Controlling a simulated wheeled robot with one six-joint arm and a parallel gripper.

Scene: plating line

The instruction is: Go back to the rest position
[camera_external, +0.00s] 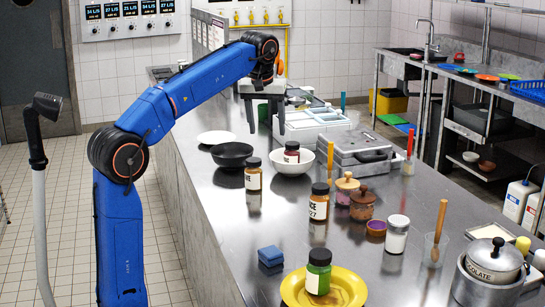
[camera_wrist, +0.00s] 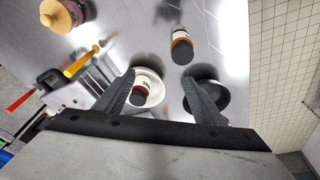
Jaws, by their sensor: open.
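My gripper (camera_external: 265,128) is open and empty, pointing down in the air above the steel counter (camera_external: 220,185), with my blue arm stretched out over it. In the wrist view both dark fingers (camera_wrist: 160,82) are spread apart with nothing held between them. Beyond them a white bowl (camera_wrist: 156,80) with a dark-lidded jar (camera_wrist: 139,95) in it shows below, partly covered by the left finger. A black bowl (camera_wrist: 216,97) is partly behind the right finger. No object touches the fingers.
A labelled jar (camera_external: 253,181) stands in front of the black bowl (camera_external: 232,153) and the white bowl (camera_external: 300,167). Several jars, a yellow plate (camera_external: 350,291) with a green jar (camera_external: 318,277), a blue sponge (camera_external: 270,255) and a pot (camera_external: 495,263) stand nearer the camera. Grey containers (camera_external: 360,150) are right of my gripper.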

→ What this task involves
Transcribe the whole listing exactly. Pictures stay out of your copy.

→ The solution
Controlling a simulated wheeled robot with one six-joint arm and a parallel gripper.

Scene: plating line

The instruction is: Go back to the rest position
[camera_external, +0.00s] 
[camera_wrist, +0.00s] 
Jaws, by their sensor: open.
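My gripper (camera_external: 265,128) is open and empty, pointing down in the air above the steel counter (camera_external: 220,185), with my blue arm stretched out over it. In the wrist view both dark fingers (camera_wrist: 160,82) are spread apart with nothing held between them. Beyond them a white bowl (camera_wrist: 156,80) with a dark-lidded jar (camera_wrist: 139,95) in it shows below, partly covered by the left finger. A black bowl (camera_wrist: 216,97) is partly behind the right finger. No object touches the fingers.
A labelled jar (camera_external: 253,181) stands in front of the black bowl (camera_external: 232,153) and the white bowl (camera_external: 300,167). Several jars, a yellow plate (camera_external: 350,291) with a green jar (camera_external: 318,277), a blue sponge (camera_external: 270,255) and a pot (camera_external: 495,263) stand nearer the camera. Grey containers (camera_external: 360,150) are right of my gripper.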

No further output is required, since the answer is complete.